INSTRUCTIONS TO FOLLOW —
Output exactly the span of lines that begins at the line containing "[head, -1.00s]" and ends at the line containing "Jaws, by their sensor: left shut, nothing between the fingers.", both lines included.

════════════════

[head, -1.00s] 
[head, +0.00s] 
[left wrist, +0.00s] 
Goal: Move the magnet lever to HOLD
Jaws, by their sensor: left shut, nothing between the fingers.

════════════════

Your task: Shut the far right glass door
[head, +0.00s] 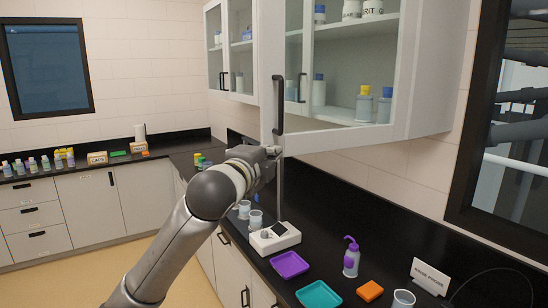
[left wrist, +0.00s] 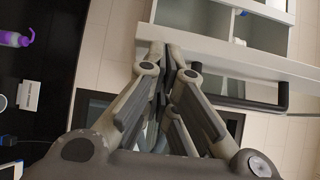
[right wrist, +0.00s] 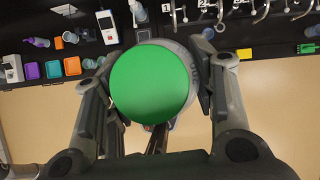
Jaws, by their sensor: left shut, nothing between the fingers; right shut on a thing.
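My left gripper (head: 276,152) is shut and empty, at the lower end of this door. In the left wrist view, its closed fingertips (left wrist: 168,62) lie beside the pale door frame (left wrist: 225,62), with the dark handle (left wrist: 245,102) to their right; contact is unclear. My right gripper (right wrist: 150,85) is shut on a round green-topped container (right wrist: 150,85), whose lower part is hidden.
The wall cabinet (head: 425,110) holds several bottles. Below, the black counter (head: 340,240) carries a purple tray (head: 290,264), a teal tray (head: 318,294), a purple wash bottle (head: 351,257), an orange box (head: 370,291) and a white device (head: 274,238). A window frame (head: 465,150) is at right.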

════════════════

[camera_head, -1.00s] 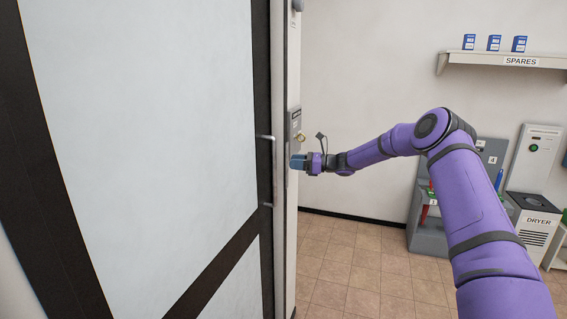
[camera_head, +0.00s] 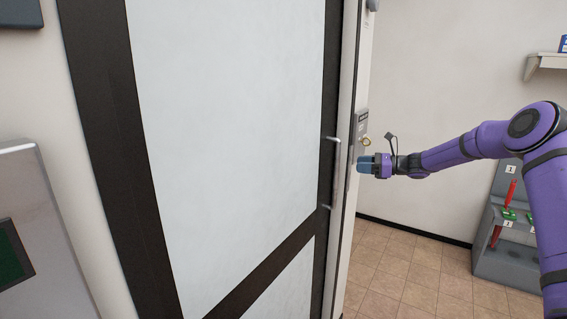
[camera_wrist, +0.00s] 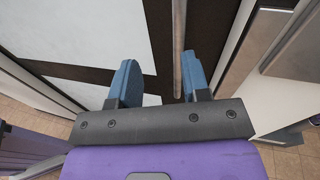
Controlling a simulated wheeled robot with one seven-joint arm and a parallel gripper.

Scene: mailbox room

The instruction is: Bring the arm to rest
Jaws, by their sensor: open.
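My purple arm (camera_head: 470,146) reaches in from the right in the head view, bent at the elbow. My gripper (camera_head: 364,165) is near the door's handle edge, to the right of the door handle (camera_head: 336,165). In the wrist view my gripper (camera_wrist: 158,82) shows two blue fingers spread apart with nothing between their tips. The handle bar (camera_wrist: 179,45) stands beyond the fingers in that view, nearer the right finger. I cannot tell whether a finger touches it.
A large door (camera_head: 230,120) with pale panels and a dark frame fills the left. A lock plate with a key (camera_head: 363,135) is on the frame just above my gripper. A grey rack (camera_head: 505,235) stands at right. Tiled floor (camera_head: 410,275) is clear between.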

════════════════

RESPONSE BELOW —
[head, -1.00s] 
[head, +0.00s] 
[left wrist, +0.00s] 
Goal: Move the magnet lever to HOLD
Jaws, by their sensor: left shut, nothing between the fingers.

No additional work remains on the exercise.